А всё-таки музыкантами рождаются или становятся? На этот простодушный вопрос ответят, не задумываясь: «Рождаются!», – и скажут, что природные способности необходимо развивать многолетней и многотрудной работой.
Когда же речь заходит о дирижировании, самой сложной из музыкальных специализаций, ответ нередко заменяет расхожая мысль о «профессии второй половины жизни», которая требует различных навыков и знаний, исполнительского, да и просто житейского опыта, хотя неудачи на дирижёрском поприще, постигающие высокоталантливых или даже выдающихся солистов, заставляют снова и снова задумываться о врождённом дирижёрском таланте – капитале, что даётся молодому музыканту в самом начале его долгого пути к осознанному мастерству.
К большому сожалению, произвол за пультом весьма успешно камуфлируют под творческую свободу.
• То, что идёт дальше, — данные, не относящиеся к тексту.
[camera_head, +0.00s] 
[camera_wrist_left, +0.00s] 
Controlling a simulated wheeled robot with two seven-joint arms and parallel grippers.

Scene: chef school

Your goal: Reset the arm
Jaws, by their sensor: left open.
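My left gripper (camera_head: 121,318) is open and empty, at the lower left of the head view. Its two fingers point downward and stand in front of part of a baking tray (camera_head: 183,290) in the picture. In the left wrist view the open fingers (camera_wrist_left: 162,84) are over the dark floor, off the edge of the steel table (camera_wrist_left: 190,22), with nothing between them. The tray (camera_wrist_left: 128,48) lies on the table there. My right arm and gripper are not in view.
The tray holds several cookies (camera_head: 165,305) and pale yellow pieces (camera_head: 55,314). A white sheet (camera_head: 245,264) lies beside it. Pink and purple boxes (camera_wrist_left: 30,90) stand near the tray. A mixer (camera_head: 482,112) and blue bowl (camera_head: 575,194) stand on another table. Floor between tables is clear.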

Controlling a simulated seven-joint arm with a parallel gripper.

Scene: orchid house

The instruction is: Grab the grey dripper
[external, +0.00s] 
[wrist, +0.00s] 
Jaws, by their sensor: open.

Конечно, чтобы разбудить ленивую привычку, сбить инерцию, согнать с некоторых явлений самодовольный жирок, нужна «свежая кровь». Но как часто мы наблюдаем «кровопускание с летальным исходом», когда в жертву приносят и профессионализм, и хороший вкус!
Что же противопоставить этому? Убеждённость: перспективные дирижёрские таланты есть. С восемнадцатью из них, выпускниками мастер-курса Юрия Симонова, можно было познакомиться на отчётном концерте, состоявшемся в Зале имени П.И. Чайковского в июле. Встречу с этими «мушкетёрами дирижёрской профессии» я смело отношу к числу важнейших событий года и благодарю Юрия Ивановича за открытие новых имён. В статье «Вместо шпаги – дирижёрская палочка» («Музыкальная жизнь» № 7-8) мне показалось важным написать о каждом из них хотя бы несколько слов. Но слушатель, даже если он обременён ответственностью эксперта-критика и стремится всей душой к объективному высказыванию, неизбежно ищет того, что сопрягается с его собственными художественными симпатиями. Поэтому, не желая обидеть замечательных музыкантов, выступивших в тот вечер, я оставлю за собою право написать подробнее об одном — Руслане Бекмаеве.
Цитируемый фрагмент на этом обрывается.